Fake Like Me by Barbara Bourland
In this atmospheric thriller, an unnamed painter is on the cusp of a career-making show when a studio fire destroys her entire body of work. Desperate to recreate her paintings in just three months without her gallerist’s knowledge, she begs her way into Pine City, an exclusive artist’s colony in upstate New York best known as the site of legendary performance artist Carey Logan’s suicide. Assigned to her former studio, the painter discovers that not all is as it seems at Pine City and begins to wonder what really happened to Carey. Fake Like Me stands out for being a twisty page-turner and a haunting meditation on identity, authorship, and authenticity.

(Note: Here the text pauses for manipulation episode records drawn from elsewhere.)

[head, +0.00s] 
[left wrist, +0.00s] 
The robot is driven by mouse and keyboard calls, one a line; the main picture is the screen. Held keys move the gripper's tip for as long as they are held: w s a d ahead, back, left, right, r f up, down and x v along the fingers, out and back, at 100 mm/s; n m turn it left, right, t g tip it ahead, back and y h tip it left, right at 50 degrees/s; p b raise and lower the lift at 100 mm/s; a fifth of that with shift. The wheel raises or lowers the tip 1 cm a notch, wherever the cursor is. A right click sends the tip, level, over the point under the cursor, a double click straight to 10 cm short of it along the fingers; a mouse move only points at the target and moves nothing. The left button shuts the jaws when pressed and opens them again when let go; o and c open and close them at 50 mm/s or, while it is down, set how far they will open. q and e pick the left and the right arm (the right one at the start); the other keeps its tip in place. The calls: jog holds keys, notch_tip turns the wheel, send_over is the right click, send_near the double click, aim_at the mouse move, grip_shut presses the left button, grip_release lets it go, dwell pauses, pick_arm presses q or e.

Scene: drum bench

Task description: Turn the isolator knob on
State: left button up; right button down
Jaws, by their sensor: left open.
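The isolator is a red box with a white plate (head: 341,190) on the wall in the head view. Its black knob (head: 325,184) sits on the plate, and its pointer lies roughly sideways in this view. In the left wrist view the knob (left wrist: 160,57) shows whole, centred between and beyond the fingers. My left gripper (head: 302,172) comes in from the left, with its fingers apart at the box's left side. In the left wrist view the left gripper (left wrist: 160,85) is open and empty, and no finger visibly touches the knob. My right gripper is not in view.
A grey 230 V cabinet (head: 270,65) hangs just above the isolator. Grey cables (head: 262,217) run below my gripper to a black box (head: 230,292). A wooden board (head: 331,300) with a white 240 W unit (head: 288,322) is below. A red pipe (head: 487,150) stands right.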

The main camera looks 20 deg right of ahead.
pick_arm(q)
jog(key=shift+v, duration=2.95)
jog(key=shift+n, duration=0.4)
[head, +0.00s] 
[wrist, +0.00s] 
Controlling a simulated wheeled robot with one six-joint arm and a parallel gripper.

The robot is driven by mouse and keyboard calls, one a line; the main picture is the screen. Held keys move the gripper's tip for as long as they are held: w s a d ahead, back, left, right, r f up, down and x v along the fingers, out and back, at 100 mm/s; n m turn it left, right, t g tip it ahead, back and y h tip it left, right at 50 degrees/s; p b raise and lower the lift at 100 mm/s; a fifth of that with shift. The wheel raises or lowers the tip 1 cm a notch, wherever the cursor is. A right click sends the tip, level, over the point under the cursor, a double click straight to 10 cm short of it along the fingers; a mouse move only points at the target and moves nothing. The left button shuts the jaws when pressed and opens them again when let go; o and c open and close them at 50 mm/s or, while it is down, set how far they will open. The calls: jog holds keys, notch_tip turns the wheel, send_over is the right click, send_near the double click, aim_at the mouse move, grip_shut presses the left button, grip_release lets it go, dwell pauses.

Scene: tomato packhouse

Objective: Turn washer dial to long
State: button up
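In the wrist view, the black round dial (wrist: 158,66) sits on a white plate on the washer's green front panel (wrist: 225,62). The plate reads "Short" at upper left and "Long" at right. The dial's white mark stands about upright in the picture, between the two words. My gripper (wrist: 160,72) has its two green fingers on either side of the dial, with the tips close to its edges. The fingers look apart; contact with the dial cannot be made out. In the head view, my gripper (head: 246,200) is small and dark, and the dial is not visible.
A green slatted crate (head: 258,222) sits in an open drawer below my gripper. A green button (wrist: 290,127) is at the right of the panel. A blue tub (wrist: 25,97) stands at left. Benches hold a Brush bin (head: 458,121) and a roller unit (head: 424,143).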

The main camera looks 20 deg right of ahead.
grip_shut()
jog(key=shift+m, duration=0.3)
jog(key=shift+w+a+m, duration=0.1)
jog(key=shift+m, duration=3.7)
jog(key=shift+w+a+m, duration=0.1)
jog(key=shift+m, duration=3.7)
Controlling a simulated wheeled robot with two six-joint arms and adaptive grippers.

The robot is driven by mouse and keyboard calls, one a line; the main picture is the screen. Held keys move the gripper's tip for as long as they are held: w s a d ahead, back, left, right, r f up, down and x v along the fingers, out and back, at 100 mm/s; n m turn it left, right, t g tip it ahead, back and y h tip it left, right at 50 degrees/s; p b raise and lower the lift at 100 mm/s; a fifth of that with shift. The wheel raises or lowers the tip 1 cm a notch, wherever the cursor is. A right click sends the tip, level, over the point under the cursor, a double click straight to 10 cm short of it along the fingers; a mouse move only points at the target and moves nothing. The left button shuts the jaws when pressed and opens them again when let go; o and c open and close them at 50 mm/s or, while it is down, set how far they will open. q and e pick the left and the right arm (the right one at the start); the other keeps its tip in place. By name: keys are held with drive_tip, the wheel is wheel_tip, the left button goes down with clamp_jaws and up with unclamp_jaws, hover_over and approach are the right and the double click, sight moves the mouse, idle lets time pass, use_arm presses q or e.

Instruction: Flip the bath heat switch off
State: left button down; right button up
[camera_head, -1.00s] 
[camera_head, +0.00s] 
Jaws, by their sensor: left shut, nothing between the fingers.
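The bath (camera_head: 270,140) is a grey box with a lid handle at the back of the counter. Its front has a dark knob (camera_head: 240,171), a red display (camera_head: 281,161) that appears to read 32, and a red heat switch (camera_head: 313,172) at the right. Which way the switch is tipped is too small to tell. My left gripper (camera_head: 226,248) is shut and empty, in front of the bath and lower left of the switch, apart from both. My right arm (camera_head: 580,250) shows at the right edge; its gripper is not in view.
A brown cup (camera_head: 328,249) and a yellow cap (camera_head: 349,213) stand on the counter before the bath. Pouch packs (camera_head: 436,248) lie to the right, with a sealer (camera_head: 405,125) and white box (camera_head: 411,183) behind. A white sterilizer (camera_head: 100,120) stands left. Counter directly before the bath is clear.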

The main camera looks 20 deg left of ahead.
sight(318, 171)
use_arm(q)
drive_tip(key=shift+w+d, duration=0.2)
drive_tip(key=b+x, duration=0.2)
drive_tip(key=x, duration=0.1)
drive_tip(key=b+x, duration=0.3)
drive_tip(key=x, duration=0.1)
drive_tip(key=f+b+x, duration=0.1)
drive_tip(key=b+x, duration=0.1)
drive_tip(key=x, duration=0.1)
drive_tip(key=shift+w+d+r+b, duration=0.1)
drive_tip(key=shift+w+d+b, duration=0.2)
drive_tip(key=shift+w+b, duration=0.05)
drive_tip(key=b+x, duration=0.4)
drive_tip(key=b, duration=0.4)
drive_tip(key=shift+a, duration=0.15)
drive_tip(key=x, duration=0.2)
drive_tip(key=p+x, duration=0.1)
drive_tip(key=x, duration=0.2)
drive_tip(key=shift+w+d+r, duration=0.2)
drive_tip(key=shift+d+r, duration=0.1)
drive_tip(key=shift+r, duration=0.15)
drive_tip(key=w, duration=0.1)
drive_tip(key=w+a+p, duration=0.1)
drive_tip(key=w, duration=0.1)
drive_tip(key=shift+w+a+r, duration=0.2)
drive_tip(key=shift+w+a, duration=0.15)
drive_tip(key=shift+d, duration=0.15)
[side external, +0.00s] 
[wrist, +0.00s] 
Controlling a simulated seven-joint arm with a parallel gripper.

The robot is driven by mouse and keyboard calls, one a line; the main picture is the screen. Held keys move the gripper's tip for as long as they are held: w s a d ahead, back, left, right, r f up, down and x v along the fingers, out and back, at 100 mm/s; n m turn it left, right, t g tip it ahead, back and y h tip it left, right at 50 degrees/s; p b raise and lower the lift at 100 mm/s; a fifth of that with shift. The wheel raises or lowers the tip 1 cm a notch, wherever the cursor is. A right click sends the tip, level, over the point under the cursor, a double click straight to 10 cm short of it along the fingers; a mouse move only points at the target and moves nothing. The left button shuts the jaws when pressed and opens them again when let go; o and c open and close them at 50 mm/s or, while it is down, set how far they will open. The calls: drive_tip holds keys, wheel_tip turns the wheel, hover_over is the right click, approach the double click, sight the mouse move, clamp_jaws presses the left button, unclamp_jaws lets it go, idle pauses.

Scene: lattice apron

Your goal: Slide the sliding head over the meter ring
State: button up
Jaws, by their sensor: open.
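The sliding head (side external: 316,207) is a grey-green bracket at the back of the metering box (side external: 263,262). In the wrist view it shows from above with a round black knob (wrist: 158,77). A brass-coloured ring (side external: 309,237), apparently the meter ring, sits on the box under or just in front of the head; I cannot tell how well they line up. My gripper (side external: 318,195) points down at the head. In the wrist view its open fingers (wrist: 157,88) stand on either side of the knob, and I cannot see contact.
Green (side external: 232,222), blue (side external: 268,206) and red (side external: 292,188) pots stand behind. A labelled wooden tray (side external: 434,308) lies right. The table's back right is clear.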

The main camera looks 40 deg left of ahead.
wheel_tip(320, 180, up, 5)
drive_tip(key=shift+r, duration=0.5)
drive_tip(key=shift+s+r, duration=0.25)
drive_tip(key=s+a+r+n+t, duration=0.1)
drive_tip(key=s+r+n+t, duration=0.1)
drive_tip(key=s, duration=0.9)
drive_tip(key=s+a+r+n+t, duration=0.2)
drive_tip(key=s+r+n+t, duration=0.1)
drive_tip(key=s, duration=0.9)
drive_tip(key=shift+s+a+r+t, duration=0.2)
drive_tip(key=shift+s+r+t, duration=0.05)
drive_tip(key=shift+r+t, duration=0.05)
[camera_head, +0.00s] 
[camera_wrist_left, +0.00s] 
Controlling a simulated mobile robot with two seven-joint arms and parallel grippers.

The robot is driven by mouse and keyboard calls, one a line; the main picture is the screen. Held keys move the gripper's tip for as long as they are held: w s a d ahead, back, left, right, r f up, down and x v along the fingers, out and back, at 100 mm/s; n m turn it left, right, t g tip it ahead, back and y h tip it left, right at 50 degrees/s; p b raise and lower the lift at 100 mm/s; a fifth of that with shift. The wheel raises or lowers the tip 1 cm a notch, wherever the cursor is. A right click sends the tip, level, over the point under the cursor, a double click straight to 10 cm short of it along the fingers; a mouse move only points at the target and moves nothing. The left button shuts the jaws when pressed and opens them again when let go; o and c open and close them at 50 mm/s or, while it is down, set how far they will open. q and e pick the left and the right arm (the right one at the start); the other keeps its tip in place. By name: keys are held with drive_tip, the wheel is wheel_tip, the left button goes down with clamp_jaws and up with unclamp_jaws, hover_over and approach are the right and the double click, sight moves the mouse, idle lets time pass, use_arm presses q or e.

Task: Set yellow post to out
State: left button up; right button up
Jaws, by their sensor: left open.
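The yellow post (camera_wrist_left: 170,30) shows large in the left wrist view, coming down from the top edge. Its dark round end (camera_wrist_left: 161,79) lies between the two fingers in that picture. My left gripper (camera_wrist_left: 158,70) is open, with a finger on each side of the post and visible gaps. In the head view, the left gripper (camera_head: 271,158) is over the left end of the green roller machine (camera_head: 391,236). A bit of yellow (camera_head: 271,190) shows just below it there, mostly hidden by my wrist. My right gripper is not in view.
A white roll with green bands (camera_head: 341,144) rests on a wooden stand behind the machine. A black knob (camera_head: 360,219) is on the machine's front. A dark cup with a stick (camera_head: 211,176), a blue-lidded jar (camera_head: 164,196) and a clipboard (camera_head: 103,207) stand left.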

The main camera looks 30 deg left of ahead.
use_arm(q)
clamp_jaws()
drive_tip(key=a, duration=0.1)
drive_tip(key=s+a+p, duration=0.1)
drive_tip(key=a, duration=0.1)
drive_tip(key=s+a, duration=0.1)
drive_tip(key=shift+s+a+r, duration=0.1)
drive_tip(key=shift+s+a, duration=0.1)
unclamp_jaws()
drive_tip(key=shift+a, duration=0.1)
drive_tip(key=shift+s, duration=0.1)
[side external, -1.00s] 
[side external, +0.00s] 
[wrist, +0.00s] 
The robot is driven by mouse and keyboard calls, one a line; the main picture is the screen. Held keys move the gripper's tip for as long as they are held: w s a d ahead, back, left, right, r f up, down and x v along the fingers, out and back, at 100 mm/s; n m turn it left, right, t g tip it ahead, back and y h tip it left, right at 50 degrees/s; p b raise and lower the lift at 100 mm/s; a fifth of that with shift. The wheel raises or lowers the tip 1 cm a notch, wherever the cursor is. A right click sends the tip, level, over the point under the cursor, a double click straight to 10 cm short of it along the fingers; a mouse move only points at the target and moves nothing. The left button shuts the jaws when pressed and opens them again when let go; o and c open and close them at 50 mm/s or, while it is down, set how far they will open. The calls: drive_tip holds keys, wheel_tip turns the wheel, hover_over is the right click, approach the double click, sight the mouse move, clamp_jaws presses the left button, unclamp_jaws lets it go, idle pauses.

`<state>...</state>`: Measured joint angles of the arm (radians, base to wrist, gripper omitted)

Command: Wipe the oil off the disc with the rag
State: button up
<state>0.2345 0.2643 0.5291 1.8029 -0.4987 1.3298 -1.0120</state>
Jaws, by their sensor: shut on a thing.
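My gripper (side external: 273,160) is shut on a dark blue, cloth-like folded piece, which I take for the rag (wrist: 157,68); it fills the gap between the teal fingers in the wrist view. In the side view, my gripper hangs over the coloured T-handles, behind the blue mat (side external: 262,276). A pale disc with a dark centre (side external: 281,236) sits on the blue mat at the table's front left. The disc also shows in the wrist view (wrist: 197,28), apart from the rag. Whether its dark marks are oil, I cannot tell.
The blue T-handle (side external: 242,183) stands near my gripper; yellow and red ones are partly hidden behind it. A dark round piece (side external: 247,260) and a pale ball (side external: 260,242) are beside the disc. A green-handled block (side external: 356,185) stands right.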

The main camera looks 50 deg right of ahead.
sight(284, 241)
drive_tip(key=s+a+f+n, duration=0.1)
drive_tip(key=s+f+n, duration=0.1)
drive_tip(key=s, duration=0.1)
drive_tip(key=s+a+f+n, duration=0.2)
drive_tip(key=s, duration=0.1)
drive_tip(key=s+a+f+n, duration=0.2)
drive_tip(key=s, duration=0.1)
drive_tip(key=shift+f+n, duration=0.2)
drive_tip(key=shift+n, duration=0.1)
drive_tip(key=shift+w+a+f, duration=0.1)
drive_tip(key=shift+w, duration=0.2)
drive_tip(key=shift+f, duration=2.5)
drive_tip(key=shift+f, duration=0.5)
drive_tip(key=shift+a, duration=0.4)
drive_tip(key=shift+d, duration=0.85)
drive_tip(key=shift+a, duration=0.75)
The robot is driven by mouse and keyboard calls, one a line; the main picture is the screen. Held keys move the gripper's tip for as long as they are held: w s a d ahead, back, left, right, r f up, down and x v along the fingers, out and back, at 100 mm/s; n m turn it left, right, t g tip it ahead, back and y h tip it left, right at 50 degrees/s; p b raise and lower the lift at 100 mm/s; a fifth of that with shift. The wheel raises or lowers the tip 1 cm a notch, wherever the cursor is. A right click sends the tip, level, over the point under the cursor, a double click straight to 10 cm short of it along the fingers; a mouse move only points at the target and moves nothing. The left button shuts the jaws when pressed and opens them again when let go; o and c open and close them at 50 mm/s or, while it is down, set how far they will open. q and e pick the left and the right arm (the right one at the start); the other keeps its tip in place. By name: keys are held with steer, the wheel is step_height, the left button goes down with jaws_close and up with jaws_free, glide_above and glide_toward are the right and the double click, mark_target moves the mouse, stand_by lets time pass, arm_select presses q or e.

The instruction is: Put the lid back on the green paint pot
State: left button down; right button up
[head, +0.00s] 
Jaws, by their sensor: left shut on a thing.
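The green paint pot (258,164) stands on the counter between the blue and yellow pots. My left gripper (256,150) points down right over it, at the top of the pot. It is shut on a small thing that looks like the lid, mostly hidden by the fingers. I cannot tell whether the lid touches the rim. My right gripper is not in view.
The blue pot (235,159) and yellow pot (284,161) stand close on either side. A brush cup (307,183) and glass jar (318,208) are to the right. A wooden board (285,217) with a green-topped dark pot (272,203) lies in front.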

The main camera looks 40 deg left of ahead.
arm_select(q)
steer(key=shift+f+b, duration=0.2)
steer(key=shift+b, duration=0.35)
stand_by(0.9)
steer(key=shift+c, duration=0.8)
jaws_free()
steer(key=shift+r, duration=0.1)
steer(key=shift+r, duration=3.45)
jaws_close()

An Artist of the Floating World by Kazuo Ishiguro
In this enigmatic novel set in post-World War II Japan, aging artist Masuji Ono reflects back on the course of his life, from his days as a painter of “the floating world”—a nocturnal realm of pleasure and entertainment—to his complicity in the imperial movement that led Japan to side with the Nazis (as a young man, Ono created propagandistic art for the far-right regime). Like Ishiguro’s The Remains of the Day, this novel is a masterclass in unreliable narration.
So Much Blue by Percival Everett
This novel follows Kevin Pace, a middle-aged abstract painter, through three interconnected storylines. In the present-day narrative, Kevin works on a new painting, one he won’t let anyone see—not even his wife and children. The two other storylines concern an affair Kevin had ten years prior with a young watercolorist in Paris and a trip to war-torn El Salvador that he took as a young man in the 1970s to search for his best friend’s brother, a drug dealer gone missing. So Much Blue is insightful, funny, and sad, and it is ultimately concerned with the sacrifices Kevin has made in the pursuit of an artistic life.